As AI expands into almost every aspect of modern life, the risks of misbehaving AI increase exponentially—to a point where those risks can literally become a matter of life and death. Real-world examples of AI gone awry include systems that discriminate against people based on their race, age, or gender and social media systems that inadvertently spread rumors and disinformation and more.
Even worse, these examples are just the tip of the iceberg. As AI is deployed on a larger scale, the associated risks will likely only increase—potentially having serious consequences for society at large, and even greater consequences for the companies responsible. From a business perspective, these potential consequences include everything from lawsuits, regulatory fines, and angry customers to embarrassment, reputation damage, and destruction of shareholder value.

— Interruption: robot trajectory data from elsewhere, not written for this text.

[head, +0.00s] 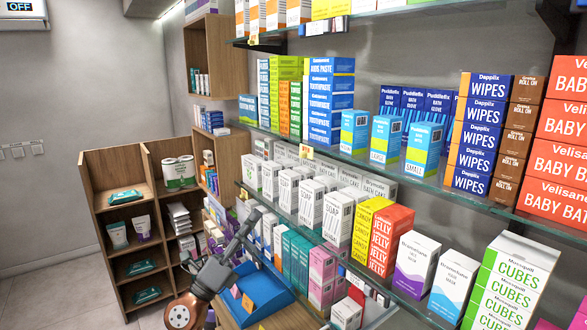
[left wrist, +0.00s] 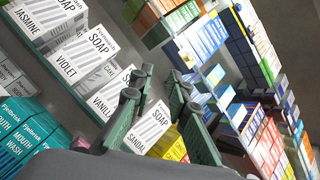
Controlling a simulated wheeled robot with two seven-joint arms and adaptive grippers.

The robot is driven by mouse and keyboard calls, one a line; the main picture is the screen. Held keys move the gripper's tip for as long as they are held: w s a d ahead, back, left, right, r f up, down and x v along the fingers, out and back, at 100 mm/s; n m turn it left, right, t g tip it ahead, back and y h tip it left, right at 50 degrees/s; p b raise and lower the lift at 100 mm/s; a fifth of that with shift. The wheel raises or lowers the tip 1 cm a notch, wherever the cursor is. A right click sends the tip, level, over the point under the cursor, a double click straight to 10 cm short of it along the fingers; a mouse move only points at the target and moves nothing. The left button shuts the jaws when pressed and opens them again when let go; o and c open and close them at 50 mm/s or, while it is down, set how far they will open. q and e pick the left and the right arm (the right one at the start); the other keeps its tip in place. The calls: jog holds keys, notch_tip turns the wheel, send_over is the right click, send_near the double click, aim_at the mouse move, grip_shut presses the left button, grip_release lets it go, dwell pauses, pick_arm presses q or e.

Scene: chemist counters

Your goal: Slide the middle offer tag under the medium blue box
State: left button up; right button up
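Three blue-and-green boxes stand in a row on the upper glass shelf in the head view: a left one (head: 354,132), a middle one (head: 385,139) and a right one (head: 422,149). The right one seems to read SMALL; I cannot tell which is medium. My right gripper is out of view.
White soap boxes (head: 311,203) crowd the lower shelf close to my left gripper. The upper shelf's glass edge (head: 300,146) overhangs them and carries a small yellow tag (head: 306,152). A wooden cabinet (head: 110,172) stands at the back left. Open floor lies at the far left.

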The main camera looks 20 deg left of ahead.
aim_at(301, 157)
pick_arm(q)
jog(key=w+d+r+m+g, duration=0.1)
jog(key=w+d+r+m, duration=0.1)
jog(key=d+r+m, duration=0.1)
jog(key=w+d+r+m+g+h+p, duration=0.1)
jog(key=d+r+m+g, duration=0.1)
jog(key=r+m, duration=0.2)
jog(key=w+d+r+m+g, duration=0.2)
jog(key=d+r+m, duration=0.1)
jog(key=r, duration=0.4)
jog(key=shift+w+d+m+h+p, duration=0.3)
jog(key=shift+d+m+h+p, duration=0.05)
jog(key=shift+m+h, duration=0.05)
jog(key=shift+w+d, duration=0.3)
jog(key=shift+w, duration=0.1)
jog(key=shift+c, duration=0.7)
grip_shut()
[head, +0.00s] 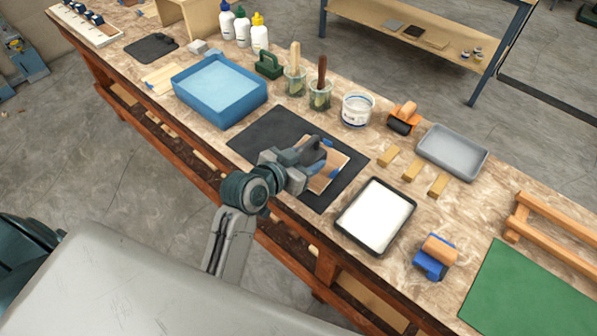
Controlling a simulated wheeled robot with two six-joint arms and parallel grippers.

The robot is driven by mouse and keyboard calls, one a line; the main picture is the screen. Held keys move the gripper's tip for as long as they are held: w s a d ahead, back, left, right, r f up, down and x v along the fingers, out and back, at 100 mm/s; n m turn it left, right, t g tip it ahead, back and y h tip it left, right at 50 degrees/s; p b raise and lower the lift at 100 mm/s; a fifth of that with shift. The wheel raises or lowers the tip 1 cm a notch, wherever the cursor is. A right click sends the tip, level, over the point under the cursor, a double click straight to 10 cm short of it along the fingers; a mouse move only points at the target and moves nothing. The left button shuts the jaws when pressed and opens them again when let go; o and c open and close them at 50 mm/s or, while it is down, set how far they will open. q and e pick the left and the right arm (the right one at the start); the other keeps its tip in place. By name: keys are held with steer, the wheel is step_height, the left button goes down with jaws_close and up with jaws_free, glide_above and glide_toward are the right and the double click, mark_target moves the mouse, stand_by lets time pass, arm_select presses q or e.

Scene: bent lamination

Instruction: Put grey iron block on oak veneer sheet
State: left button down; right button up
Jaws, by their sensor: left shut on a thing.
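My left gripper (306,157) is shut on the dark grey iron block (313,147), whose lower part is partly hidden by the gripper. The block is over the oak veneer sheet (339,162), a light brown piece with blue strips at its edges, lying on a black mat (258,136). I cannot tell whether the block touches the sheet or hangs just above it. My right gripper is not in view.
A blue tub (178,87) and a green handled block (269,65) stand behind left. A black-rimmed tray of white liquid (343,217), wooden blocks (411,171) and a grey tray (481,160) lie right. Brush jars (320,97) and a white tub (357,110) stand behind.

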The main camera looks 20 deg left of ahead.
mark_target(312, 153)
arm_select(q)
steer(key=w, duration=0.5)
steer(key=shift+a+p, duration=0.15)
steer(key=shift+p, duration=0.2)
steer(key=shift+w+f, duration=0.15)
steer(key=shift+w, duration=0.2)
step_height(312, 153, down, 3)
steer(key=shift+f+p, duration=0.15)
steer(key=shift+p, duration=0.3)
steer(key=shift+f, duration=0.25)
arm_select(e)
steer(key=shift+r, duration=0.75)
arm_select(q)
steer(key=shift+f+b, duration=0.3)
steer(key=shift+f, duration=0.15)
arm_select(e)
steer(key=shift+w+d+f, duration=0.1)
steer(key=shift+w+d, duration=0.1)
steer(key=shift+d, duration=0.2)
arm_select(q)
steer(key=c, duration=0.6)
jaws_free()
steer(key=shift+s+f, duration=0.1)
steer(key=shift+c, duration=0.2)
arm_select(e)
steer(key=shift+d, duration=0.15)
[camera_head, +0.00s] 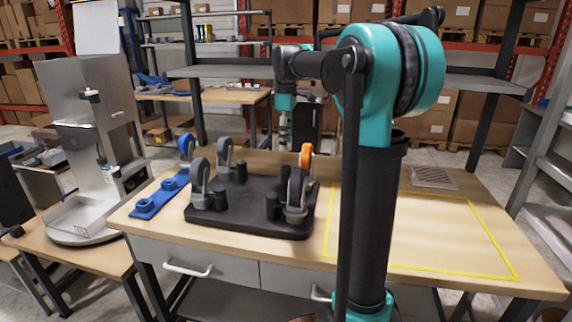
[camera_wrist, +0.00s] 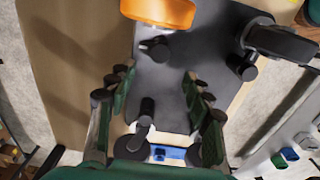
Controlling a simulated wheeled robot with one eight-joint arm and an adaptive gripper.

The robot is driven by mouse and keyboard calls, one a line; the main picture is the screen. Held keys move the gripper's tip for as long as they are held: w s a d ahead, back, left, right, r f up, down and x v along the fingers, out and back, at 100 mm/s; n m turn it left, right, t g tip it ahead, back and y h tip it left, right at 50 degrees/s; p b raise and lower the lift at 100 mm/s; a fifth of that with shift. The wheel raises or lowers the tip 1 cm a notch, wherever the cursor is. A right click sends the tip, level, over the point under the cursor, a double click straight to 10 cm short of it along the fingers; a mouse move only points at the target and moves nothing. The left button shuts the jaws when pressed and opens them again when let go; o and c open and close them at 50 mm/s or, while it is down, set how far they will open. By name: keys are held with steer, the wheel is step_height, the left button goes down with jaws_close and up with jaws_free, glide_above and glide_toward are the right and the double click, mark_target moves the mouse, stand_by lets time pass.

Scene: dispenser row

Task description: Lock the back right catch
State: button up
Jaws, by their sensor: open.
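A dark base plate (camera_head: 245,222) lies on the table and bears several upright wheels with small black posts beside them. The back right wheel is orange (camera_head: 306,157); it also shows at the top of the wrist view (camera_wrist: 158,12). Its catch may be the small black part (camera_wrist: 155,48) just below it there, but I cannot tell whether it is locked. My gripper (camera_wrist: 158,80) is open and empty, with the plate beneath and between its fingers. In the head view my gripper (camera_head: 284,128) hangs over the back of the plate, its fingertips hard to make out.
Grey wheels (camera_head: 200,175) stand at the left and front right of the plate. A blue strip (camera_head: 160,195) with a blue wheel (camera_head: 187,146) lies left of it. A yellow-outlined area (camera_head: 440,235) on the right is clear. A grey vent-like plate (camera_head: 433,178) lies behind it.

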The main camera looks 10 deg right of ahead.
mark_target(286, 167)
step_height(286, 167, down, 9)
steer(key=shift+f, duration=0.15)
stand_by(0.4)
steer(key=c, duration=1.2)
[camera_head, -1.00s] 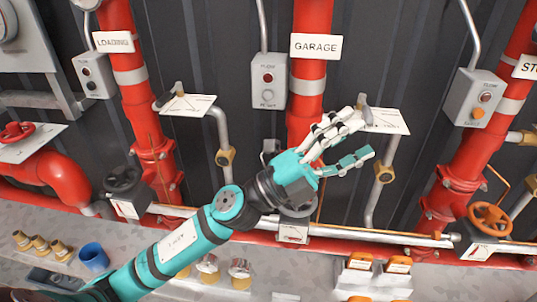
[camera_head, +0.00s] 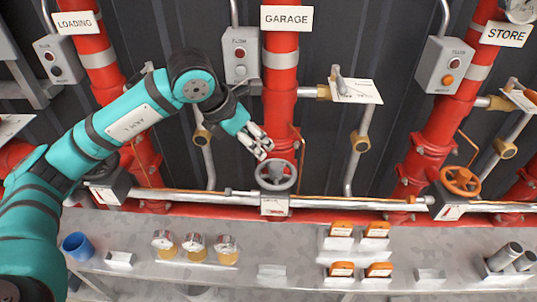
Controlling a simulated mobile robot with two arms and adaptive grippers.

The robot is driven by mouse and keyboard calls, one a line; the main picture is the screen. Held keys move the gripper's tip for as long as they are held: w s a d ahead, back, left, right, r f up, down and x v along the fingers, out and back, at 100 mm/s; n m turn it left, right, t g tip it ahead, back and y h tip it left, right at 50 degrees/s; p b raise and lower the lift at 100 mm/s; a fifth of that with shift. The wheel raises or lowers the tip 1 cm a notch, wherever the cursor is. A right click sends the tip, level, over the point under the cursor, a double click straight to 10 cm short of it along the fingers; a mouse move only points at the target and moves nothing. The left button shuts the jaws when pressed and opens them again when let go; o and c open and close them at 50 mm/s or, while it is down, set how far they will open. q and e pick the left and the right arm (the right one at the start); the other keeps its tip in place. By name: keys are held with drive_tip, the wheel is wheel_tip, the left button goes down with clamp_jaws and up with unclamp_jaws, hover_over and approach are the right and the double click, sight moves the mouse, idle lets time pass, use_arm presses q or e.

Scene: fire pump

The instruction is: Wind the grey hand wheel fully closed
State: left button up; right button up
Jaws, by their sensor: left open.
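The grey hand wheel (camera_head: 276,174) sits low on the red pipe under the GARAGE sign, above a small white indicator plate (camera_head: 274,207). Its rim and spokes show clearly. My left gripper (camera_head: 262,148) is just above and to the left of the wheel, with its fingers pointing down and right towards it. The fingers look spread and empty. A small gap seems to show between the fingertips and the rim, but I cannot tell the depth. My right gripper does not show.
An orange hand wheel (camera_head: 460,181) is on the right pipe. A small grey lever (camera_head: 341,84) stands by a plate right of the GARAGE pipe. A horizontal silver rod (camera_head: 340,202) runs beside the wheel. The shelf below holds gauges (camera_head: 194,246), orange-topped blocks (camera_head: 341,229) and a blue cup (camera_head: 76,246).

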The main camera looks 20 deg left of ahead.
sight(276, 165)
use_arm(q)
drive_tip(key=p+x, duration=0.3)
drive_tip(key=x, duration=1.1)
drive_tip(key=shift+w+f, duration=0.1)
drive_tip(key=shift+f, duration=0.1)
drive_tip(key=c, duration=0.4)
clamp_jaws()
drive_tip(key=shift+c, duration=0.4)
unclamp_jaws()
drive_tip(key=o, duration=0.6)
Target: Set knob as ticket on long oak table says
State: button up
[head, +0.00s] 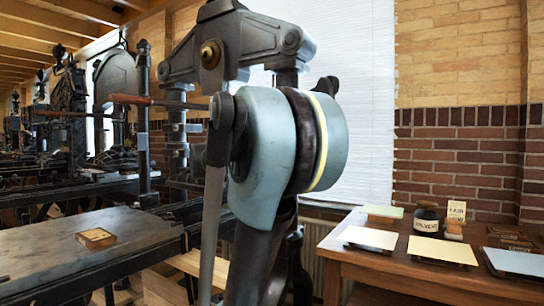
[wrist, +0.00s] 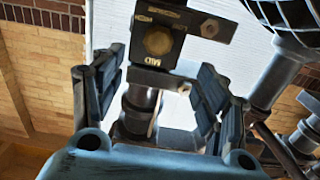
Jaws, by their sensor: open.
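The oak table (head: 420,277) stands at the right in the head view. A small white card (head: 456,210) stands upright on it in a wooden block; its dark print is too small to read surely. The gripper cannot be made out in the head view.
A dark labelled jar (head: 427,219) and several flat plates, one pale yellow (head: 443,250) and one pale blue (head: 516,262), are on the table. A press bed (head: 60,255) with a small wooden box (head: 96,238) lies at the left. My blue-grey arm hides the middle.

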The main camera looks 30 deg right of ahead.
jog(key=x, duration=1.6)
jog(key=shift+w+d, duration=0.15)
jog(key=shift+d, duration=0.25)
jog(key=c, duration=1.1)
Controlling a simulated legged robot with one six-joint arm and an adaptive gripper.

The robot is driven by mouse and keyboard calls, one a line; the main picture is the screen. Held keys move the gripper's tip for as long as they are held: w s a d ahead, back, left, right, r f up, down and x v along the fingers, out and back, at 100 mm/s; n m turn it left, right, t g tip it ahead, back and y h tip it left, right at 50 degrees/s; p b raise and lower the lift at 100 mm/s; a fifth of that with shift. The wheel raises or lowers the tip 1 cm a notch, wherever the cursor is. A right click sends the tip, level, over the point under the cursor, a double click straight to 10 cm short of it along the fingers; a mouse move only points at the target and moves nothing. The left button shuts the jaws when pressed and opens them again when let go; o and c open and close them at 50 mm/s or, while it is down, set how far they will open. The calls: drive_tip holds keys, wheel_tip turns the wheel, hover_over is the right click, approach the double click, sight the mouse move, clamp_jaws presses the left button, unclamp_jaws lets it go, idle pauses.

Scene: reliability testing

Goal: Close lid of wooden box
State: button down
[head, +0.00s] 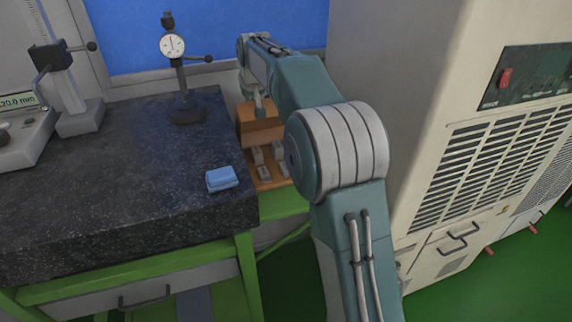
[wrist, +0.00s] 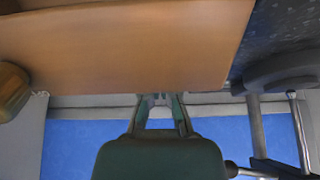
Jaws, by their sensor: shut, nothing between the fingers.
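The wooden box (head: 277,180) stands beside the dark granite plate in the head view. Several grey metal blocks (head: 264,165) show inside it. Its orange-brown lid (head: 262,136) is raised at the far side, so the box is open. My gripper (head: 261,108) is shut and empty at the lid's upper edge. In the wrist view a broad wooden panel (wrist: 130,45), apparently the lid, fills the upper part. My gripper's fingertips (wrist: 160,98) are close to the panel's edge there. I cannot tell whether they touch it.
The granite plate (head: 120,170) lies left of the box and carries a blue block (head: 221,179), a dial gauge stand (head: 185,112) and a height gauge (head: 75,105). A large beige cabinet (head: 410,100) stands close on the right. A blue wall panel (head: 200,35) is behind.

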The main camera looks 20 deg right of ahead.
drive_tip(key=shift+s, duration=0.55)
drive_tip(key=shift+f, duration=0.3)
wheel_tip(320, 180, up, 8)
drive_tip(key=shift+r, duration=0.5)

Yet with AI now becoming a required business capability—not just a “nice to have”—companies no longer have the option to avoid AI’s unique risks simply by avoiding AI altogether. Instead, they must learn how to identify and manage AI risks effectively. In order to achieve the potential of human and machine collaboration, organizations need to communicate a plan for AI that is adopted and spoken from the mailroom to the boardroom. By having an ethical framework in place, organizations create a common language by which to articulate trust and help ensure integrity of data among all of their internal and external stakeholders. Having a common framework and lens to apply the governance and management of risks associated with AI consistently across the enterprise can enable faster, and more consistent adoption of AI.